- [WHAT IS EXPECTED]: Would you restate all the data that follows, word for word?

┌─ GIVEN MATERIAL

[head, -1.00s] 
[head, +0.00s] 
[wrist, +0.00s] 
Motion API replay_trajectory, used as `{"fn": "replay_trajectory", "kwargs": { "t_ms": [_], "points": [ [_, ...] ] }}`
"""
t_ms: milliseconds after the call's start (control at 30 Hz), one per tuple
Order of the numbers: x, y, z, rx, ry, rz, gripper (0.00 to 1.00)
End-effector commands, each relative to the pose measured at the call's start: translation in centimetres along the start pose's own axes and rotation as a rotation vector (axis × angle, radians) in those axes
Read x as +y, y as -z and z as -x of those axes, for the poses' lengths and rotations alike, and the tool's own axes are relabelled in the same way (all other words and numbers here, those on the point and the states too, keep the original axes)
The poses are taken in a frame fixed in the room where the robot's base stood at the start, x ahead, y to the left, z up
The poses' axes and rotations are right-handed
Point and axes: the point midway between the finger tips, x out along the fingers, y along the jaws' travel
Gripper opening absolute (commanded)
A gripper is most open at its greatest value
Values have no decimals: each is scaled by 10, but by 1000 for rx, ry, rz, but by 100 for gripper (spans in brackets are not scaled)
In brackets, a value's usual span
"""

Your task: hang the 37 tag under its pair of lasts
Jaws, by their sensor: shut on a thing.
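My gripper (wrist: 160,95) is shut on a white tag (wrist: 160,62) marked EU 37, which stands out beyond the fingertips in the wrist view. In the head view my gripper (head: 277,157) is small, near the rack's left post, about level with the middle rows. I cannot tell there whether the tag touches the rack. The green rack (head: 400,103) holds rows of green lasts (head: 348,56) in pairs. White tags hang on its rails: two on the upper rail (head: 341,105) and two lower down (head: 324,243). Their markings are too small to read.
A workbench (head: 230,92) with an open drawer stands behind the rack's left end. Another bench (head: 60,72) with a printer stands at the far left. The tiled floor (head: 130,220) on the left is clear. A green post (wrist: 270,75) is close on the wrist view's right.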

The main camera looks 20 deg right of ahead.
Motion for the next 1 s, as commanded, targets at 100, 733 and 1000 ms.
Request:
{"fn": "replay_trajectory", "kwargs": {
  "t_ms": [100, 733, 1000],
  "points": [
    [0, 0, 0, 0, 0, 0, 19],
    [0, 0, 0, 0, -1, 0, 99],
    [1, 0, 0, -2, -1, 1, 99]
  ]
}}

└─

- [EXERCISE ANSWER]:
[head, -1.00s] 
[head, +0.00s] 
[wrist, +0.00s] 
Motion API replay_trajectory, used as `{"fn": "replay_trajectory", "kwargs": { "t_ms": [_], "points": [ [_, ...] ] }}`
"""
t_ms: milliseconds after the call's start (control at 30 Hz), one per tuple
Order of the numbers: x, y, z, rx, ry, rz, gripper (0.00 to 1.00)
End-effector commands, each relative to the pose measured at the call's start: translation in centimetres along the start pose's own axes and rotation as a rotation vector (axis × angle, radians) in those axes
Read x as +y, y as -z and z as -x of those axes, for the poses' lengths and rotations alike, and the tool's own axes are relabelled in the same way (all other words and numbers here, those on the point and the states too, keep the original axes)
The poses are taken in a frame fixed in the room where the robot's base stood at the start, x ahead, y to the left, z up
The poses' axes and rotations are right-handed
Point and axes: the point midway between the finger tips, x out along the fingers, y along the jaws' travel
Gripper opening absolute (commanded)
A gripper is most open at its greatest value
Values have no decimals: each is scaled by 10, but by 1000 for rx, ry, rz, but by 100 for gripper (spans in brackets are not scaled)
In brackets, a value's usual span
"""

Your task: hang the 37 tag under its pair of lasts
Jaws, by their sensor: shut on a thing.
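My gripper (wrist: 160,95) is shut on a white tag (wrist: 160,62) marked EU 37, which stands out beyond the fingertips in the wrist view. In the head view my gripper (head: 277,157) is small, near the rack's left post, about level with the middle rows. I cannot tell there whether the tag touches the rack. The green rack (head: 400,103) holds rows of green lasts (head: 348,56) in pairs. White tags hang on its rails: two on the upper rail (head: 341,105) and two lower down (head: 324,243). Their markings are too small to read.
A workbench (head: 230,92) with an open drawer stands behind the rack's left end. Another bench (head: 60,72) with a printer stands at the far left. The tiled floor (head: 130,220) on the left is clear. A green post (wrist: 270,75) is close on the wrist view's right.

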The main camera looks 20 deg right of ahead.
Motion for the next 1 s, as commanded, targets at 100, 733 and 1000 ms.
Request:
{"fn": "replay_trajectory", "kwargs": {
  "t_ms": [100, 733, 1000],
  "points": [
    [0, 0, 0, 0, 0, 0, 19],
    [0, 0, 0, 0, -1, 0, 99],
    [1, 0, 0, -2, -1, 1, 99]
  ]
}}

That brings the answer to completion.